#### Exercise materials

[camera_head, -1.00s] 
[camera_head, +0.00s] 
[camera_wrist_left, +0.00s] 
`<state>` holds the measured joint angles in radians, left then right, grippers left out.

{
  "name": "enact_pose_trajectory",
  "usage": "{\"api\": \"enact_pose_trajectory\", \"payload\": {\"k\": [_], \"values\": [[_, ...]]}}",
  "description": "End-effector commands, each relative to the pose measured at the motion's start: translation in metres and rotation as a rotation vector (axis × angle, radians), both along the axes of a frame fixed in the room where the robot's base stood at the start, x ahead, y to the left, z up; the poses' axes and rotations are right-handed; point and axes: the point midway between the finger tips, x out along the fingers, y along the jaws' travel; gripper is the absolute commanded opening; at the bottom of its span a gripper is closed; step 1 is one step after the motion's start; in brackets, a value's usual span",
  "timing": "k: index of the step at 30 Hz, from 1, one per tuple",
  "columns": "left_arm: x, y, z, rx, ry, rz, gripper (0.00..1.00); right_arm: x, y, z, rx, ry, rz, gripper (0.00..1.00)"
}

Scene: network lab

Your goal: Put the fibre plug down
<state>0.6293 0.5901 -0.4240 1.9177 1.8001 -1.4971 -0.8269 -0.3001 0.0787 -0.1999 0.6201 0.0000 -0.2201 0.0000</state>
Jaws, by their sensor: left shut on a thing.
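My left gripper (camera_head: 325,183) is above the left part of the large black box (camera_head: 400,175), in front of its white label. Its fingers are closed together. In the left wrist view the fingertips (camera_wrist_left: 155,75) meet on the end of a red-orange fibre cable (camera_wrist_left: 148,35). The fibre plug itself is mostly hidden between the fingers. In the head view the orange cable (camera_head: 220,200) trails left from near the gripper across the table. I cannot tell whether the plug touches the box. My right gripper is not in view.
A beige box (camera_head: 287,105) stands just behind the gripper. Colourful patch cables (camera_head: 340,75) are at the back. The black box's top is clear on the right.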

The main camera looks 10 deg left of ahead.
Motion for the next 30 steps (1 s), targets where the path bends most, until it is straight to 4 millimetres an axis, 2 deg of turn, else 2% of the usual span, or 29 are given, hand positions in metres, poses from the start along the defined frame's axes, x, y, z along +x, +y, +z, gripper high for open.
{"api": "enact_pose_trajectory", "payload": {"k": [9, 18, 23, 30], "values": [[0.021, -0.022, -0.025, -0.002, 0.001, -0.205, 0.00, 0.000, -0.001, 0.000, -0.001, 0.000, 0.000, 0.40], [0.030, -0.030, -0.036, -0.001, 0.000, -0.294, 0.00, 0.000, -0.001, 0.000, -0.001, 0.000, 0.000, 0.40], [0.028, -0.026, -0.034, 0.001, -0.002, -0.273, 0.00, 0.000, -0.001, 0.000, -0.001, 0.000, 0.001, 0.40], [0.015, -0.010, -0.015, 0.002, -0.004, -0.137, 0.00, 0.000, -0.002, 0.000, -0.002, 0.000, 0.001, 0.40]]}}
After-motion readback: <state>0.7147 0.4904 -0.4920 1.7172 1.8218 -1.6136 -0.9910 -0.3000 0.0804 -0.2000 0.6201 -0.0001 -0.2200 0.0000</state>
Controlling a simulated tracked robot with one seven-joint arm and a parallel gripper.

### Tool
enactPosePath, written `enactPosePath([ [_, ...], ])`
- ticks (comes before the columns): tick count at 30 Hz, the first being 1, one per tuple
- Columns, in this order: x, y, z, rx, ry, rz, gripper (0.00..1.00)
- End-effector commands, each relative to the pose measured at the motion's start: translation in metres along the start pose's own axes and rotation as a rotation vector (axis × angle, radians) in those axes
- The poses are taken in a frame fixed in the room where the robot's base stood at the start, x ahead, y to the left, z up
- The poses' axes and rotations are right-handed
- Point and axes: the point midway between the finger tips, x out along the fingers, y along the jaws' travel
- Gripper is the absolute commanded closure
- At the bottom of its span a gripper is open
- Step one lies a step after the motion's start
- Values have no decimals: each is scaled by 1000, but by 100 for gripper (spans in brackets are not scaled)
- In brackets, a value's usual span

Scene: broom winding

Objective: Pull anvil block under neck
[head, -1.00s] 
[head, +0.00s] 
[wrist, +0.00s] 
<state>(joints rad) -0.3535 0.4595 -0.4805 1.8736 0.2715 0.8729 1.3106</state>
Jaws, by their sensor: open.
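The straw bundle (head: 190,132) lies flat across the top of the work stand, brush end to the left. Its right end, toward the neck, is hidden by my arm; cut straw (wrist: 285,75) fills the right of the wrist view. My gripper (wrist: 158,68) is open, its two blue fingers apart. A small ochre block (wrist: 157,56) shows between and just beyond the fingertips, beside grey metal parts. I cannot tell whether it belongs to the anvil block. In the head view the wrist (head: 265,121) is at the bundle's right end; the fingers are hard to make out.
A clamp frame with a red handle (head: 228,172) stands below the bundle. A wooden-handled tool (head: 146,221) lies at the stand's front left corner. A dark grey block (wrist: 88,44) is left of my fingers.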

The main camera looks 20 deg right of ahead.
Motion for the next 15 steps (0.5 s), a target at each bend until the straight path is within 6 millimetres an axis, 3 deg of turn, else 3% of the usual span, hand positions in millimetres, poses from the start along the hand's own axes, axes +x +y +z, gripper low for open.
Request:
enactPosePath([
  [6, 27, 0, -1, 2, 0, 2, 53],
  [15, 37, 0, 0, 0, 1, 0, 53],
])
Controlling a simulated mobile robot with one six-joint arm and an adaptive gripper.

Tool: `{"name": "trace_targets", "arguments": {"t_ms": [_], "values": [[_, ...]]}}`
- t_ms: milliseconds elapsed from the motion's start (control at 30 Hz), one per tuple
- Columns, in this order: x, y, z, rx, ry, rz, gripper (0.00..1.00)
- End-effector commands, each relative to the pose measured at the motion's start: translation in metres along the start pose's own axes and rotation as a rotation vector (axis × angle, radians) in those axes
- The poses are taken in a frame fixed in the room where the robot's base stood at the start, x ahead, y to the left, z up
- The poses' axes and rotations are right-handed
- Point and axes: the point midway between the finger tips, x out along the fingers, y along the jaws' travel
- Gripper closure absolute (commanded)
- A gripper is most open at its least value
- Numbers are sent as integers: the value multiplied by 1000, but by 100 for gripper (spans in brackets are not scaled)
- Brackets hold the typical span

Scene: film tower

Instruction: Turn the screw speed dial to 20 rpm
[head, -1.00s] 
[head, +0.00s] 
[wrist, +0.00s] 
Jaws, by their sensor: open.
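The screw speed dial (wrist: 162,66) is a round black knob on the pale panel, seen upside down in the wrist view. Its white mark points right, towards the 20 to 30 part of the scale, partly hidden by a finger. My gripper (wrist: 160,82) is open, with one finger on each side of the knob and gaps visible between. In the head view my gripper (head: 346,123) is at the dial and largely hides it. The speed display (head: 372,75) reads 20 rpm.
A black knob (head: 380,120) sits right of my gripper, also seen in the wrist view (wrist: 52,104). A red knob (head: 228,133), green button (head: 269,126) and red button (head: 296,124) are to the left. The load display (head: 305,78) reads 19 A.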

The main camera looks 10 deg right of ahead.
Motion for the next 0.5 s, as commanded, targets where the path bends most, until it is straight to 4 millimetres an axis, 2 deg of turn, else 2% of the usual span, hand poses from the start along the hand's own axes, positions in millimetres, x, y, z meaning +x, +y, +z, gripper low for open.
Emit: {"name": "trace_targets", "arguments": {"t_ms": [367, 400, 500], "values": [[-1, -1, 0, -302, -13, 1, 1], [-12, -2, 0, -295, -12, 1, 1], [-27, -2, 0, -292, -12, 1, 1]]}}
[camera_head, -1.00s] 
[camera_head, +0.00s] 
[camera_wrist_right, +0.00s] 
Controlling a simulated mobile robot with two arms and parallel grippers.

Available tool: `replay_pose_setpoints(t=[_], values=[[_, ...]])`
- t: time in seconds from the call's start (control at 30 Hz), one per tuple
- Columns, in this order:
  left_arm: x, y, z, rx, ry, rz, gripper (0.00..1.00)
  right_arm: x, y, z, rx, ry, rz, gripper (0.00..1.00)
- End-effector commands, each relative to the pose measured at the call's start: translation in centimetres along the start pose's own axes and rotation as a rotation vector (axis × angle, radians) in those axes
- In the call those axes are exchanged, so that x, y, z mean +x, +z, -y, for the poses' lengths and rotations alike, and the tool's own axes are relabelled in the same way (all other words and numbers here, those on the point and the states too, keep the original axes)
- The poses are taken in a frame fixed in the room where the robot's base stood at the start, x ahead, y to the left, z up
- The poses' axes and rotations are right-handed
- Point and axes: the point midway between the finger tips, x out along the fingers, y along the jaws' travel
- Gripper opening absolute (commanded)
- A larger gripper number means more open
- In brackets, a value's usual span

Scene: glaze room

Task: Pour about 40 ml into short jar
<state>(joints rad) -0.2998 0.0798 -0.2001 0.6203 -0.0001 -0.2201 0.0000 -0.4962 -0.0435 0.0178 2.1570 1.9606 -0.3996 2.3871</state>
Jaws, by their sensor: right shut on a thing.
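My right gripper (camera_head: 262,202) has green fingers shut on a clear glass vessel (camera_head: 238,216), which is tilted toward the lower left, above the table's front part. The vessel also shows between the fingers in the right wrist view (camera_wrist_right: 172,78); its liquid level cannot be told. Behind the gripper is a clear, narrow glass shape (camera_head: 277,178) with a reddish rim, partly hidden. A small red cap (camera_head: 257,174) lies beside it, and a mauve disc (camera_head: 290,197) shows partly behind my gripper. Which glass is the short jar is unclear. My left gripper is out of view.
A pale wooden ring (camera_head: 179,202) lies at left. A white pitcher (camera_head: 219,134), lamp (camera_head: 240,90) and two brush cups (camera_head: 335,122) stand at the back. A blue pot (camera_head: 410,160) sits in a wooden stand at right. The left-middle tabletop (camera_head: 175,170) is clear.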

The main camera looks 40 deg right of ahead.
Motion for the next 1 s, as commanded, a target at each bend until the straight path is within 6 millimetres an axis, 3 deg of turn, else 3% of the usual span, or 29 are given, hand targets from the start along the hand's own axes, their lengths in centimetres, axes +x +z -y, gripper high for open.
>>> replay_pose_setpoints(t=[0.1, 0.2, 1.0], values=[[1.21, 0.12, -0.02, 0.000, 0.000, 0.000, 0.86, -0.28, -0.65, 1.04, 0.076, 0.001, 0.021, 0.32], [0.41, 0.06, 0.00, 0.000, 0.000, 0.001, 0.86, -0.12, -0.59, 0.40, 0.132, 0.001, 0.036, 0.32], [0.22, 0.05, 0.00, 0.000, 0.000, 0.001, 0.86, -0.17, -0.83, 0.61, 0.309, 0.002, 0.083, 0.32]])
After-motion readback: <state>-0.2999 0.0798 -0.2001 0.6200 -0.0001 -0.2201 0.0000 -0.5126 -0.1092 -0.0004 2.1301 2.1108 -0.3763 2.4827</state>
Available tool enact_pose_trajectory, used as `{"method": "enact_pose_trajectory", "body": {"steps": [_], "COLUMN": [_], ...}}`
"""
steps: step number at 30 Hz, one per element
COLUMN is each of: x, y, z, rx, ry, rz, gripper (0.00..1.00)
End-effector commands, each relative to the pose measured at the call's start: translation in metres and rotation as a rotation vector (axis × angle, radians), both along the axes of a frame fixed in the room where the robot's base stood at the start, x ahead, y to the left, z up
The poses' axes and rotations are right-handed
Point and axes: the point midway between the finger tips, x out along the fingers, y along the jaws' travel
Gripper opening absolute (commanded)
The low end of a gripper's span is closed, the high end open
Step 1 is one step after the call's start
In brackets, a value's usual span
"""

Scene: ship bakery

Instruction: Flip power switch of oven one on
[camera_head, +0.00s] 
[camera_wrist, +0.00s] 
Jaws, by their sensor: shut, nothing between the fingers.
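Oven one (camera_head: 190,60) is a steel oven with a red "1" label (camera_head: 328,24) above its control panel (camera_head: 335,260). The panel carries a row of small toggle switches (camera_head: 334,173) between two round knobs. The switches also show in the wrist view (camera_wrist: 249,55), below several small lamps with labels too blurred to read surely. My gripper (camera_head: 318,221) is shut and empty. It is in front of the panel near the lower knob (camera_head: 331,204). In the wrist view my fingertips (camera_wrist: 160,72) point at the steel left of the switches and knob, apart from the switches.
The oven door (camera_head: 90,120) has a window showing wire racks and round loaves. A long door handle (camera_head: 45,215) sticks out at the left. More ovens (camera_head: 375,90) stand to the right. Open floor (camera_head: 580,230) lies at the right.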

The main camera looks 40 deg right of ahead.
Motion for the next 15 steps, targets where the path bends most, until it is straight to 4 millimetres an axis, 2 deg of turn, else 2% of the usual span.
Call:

########

Task description -
Pick each line holding the word "Scene" out of the data and copy it.

Exercise answer -
Scene: network lab
Scene: broom winding
Scene: film tower
Scene: glaze room
Scene: ship bakery

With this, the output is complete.